By, Richard F. Langan, Jr., Esq., Partner at Nixon Peabody; David A. Martland, Esq., Partner at Nixon Peabody; John C. Partigan, Esq., Partner at Nixon Peabody; and Philip B. Taub, Esq., Partner at Nixon Peabody.
The Nixon Peabody 2017 MAC Study, is the firm’s 16th annual study of current negotiation trends involving material adverse change in M&A transactions.
After discussing some recent trends in deal-making activity, the authors review the dual purposes of material adverse change (MAC) or material adverse effect (MAE) clauses: the first being to set a threshold for determining the scope of disclosure or compliance relating to risks associated with the changes in the target’s business; the second being to delineate the circumstances under which a bidder would be permitted to exit a transaction without liability, often referred to as a “MAC out.”
MAC clauses are often heavily negotiated between buyer and seller as a form of “risk shifting.”
This year’s survey looked at 203 acquisition agreements ranging in value from $100 million to more than $85 billion, with 89% containing a material adverse change in the “business, operations, financial conditions of the Company” as a definitional element.
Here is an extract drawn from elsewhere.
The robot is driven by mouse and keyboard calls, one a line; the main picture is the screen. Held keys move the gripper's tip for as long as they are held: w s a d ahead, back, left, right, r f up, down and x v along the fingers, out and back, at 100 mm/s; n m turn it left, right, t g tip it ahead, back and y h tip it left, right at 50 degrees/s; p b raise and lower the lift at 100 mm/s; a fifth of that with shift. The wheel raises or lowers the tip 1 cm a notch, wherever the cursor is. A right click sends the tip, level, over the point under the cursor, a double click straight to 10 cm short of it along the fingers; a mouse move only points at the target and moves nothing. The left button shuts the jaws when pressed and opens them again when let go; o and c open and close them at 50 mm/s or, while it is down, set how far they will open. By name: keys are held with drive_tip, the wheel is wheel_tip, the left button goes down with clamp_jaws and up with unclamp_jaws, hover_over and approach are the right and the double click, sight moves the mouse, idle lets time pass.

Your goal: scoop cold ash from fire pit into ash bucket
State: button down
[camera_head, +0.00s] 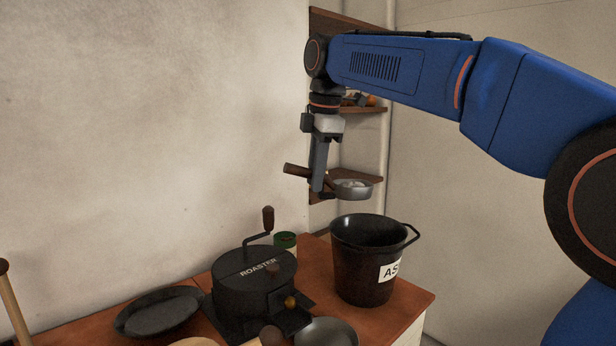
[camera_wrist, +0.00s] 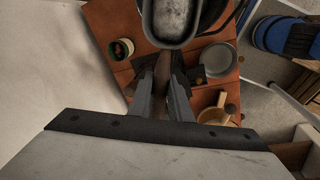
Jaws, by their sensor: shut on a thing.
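My gripper (camera_head: 318,188) is shut on the brown handle (camera_head: 296,170) of a metal scoop (camera_head: 353,196). The scoop is held roughly level in the air, above the black ash bucket (camera_head: 362,280) and apart from it. Pale grey, speckled matter that looks like ash (camera_head: 354,184) shows in the scoop's bowl. In the wrist view the scoop (camera_wrist: 173,40) is at the top, ahead of my gripper (camera_wrist: 162,88), and hides most of the bucket. The bucket stands upright with a label starting "AS"; its bottom is hidden. I cannot make out a fire pit.
A black roaster (camera_head: 250,275) with a crank stands left of the bucket on the brown worktop (camera_head: 408,308). A black pan (camera_head: 160,314), a green can (camera_head: 286,241) and a grey bowl (camera_head: 326,333) are around it. Shelves (camera_head: 360,181) are behind my gripper.

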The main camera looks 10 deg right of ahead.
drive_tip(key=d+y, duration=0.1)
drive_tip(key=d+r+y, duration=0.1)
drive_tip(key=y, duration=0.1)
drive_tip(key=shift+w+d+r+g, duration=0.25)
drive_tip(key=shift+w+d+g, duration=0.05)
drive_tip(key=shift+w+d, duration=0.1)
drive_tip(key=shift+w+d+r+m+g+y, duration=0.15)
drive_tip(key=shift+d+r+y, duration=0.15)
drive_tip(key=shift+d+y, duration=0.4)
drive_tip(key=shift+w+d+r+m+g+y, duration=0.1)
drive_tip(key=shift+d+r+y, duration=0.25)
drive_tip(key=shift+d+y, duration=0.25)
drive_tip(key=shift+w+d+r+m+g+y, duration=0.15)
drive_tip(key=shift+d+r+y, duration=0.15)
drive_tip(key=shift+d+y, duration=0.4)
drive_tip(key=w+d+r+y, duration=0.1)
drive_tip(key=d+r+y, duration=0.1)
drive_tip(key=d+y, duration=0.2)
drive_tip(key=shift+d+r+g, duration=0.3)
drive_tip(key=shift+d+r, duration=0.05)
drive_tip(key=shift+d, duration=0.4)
The paper next reports and discusses the prevalence of specific MAC exceptions as identified in the study, including definitional matters and exceptions for changes in market; hostilities, calamities and Acts of God; legal developments; employee matters and changes in ordinary course of business;
Interestingly, notwithstanding the lack of case law—and the fact that no Delaware court has ever found a material adverse effect to have occurred in the context of a merger agreement—the authors note that bidders have had some success invoking MAC clauses in recent years, which has resulted in opportunities to renegotiate deal terms in favor of the bidder.
One such example is when health care company Abbott Laboratories sued to enforce the MAC clause in its merger agreement with Alere Inc. after finding that Alere was under a number of government investigations and had been delisted by the New York Stock Exchange, among other issues. In April 2017, the parties settled on a purchase price of $5.3 billion, less than the originally agreed-upon $5.8 billion.
As a result, even when case law favors targets, targets are at times willing to settle by making a purchase price adjustment, rather than risk costly litigation and the possibility that the deal will not close.
Nixon Peabody notes that it continues to observe in MAC clauses an awareness of political and legal developments as they affect deals.